A Film You Used to Love, But Now Hate
There is this survival of the fittest mentality among pre-teenage girls that rears its ugly head at middle school birthday parties. They are the worst thing imaginable. At these parties you are subjected to things like charades, Ouija boards, public swimming pools, manicures given by some girl’s defenseless older sister, and terribly bad movies. Once I also had a run in with a Slip ‘n Slide; this was not a good time in my life. There is also a level of backstabbing, snarky insults, and terribly bad movies.
The first time I saw Save the Last Dance at one girl’s party it was great. Poor Julia Stiles. Her mother died. She had to move to the South Side of Chicago with her absentee dad. She gave up her dream to become a ballerina. She was a sad sack. Then she met Sean Patrick Thomas who taught her about hip hip. (I just googled him as Sean Patrick Harris.) Then they danced and fell in lurve. She had an audition, impressed the judges because a white girl incorporated some hip hop moves into a ballet routine and she got into Julliard. And they lived happily ever after.

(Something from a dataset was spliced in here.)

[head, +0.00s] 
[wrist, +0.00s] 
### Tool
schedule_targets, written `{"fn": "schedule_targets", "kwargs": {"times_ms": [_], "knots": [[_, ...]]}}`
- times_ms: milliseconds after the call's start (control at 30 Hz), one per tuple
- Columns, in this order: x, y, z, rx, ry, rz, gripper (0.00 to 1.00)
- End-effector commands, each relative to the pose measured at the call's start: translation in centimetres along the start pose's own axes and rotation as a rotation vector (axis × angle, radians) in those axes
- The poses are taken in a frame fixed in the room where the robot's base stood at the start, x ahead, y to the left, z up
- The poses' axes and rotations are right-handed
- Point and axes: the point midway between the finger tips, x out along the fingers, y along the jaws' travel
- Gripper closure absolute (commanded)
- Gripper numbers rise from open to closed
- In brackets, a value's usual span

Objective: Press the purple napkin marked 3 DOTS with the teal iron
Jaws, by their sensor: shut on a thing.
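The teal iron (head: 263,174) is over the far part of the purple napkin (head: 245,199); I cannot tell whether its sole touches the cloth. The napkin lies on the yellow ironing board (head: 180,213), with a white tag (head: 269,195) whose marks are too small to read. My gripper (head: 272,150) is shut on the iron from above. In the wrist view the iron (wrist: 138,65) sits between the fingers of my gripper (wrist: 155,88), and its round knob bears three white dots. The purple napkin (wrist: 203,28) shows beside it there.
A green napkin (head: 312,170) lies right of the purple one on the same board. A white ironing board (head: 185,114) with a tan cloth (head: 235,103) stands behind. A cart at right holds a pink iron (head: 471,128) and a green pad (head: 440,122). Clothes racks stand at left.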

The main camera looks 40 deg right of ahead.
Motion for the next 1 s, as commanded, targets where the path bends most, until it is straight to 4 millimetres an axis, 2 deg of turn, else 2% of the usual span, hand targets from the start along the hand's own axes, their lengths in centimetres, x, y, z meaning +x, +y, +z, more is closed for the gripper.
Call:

Save the Last Dance was the go-to movie at these middle school parties that have caused me irreversible psychological damage. (Have you ever had to interpret the clue “Baywatch” in front of a group of tween girls during charades?) Save the Last Dance was great the first time and even the second time. By the third and fourth time, I had no idea why we were watching it again.
I rewatched Save the Last Dance in the past few years and was reminded of when it was this totally awesome movie that I watched with my frenemies at the time. Except now I hate it.